Prokofy Neva: @pjnet I absolutely refute any such determinist and all-encompassing notion of human nature, as “dictated by its community”

paul: @Prokofy I’m not just talking about online though - in fact, the thought came from thinking about offline communities

Prokofy Neva: @pjnet this is one of the deep, deep, corporativist, nay, fascistic fallies of Beth Noveck and Clay Shirky’s group fetishizing and groupism

Prokofy Neva: @pjnet they would have you defined online as always and everywhere “in a group” that grooms and conforms you to norms. No thanks!

Prokofy Neva: @pjnet no, you just practice it : )

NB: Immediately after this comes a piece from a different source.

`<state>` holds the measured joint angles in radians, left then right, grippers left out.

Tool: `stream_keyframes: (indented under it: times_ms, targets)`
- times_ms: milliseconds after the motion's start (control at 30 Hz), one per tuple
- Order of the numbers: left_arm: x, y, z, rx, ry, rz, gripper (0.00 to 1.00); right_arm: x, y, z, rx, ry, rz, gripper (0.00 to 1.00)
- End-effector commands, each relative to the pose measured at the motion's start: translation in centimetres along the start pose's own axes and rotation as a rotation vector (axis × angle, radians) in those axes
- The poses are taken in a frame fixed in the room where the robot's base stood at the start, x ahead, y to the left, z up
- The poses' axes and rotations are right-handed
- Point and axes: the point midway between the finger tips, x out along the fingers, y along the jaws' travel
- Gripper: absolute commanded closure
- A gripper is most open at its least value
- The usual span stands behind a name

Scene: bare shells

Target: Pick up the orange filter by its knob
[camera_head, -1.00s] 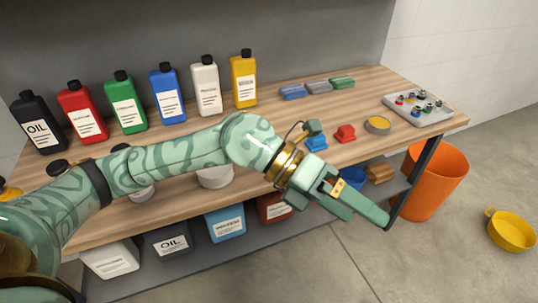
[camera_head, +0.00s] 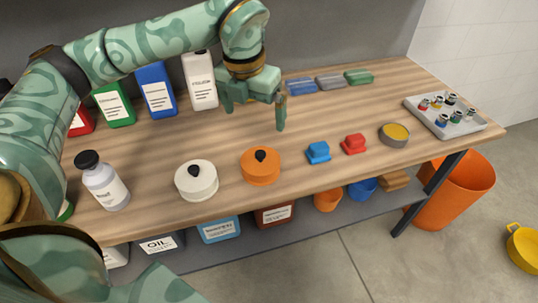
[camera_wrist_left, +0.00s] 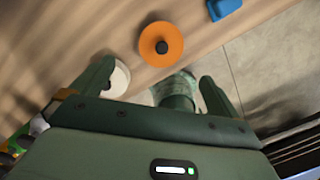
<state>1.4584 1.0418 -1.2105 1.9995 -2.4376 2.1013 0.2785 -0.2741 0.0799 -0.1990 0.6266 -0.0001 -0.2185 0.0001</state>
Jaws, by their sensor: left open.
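The orange filter (camera_head: 260,170) is a round disc lying on the wooden table with a dark knob (camera_head: 261,156) upright at its centre. In the left wrist view the orange filter (camera_wrist_left: 149,36) shows beyond the fingers, with its knob (camera_wrist_left: 162,47) in clear sight. My left gripper (camera_head: 253,115) is open and empty, fingers pointing down, above the table and behind the filter. It is apart from the filter. In the left wrist view the two fingers of the gripper (camera_wrist_left: 157,72) stand wide apart. My right gripper does not show.
A white filter (camera_head: 197,183) with a dark knob sits left of the orange one. A white bottle (camera_head: 105,185) stands further left. Blue (camera_head: 318,152) and red (camera_head: 354,143) blocks and a round tin (camera_head: 394,135) lie right. Tall bottles (camera_head: 157,90) line the back.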

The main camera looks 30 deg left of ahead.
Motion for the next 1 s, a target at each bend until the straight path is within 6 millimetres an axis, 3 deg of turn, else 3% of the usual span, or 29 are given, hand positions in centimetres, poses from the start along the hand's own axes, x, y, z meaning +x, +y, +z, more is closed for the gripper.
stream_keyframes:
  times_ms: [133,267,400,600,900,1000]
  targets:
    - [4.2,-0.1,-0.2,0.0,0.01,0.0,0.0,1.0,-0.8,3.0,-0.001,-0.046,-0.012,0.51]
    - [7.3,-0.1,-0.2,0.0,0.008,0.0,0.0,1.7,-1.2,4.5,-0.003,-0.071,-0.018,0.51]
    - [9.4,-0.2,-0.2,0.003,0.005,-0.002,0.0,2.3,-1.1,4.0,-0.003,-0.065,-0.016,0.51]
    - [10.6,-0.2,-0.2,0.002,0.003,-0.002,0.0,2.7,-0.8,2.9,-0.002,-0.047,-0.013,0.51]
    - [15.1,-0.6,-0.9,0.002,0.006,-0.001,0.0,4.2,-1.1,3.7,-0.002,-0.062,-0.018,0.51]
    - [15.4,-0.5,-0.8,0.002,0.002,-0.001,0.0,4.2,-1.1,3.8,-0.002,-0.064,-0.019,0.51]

Prokofy Neva: @pjnet no, that’s just your doctrine. People aren’t defined merely or even especially by communities. Many other factors are at play.

Prokofy Neva: @pjnet it’s a basic tenet of the Western liberal idea that the individual is unique and free and not subject to these restrictions

Prokofy Neva: @pjnet but I do realize that you simply don’t believe this; you may not even understand it.

paul: @Prokofy blog your thinking and I’ll comment

Prokofy Neva: @pjnet I just did : )

paul: thinking that it’s far easier to be rude and unsociable if you’re an avatar and hiding your true identity

paul: @prokofy We don’t live in isolation. We all live in communities. All different. All individual. Soc. Darwinism is about conformism - th …

paul: @prokofy link to the blog post? Haven’t yet seen it

paul: pjnet enjoying being challenged by @prokofy

I just found this a bit weird. It was an off-the-cuff thought that I was musing over, and the conversation got hijacked and rude very fast.

The conversation was interesting though. There’s a wikipedia page on Social Darwinism.

I do think however that we are changed by the communities we interact with. It’s all about which communities we choose to be a part of.  They can be big or small, and can have big or small influences. But you can’t be a part of a community without being changed in some way by it.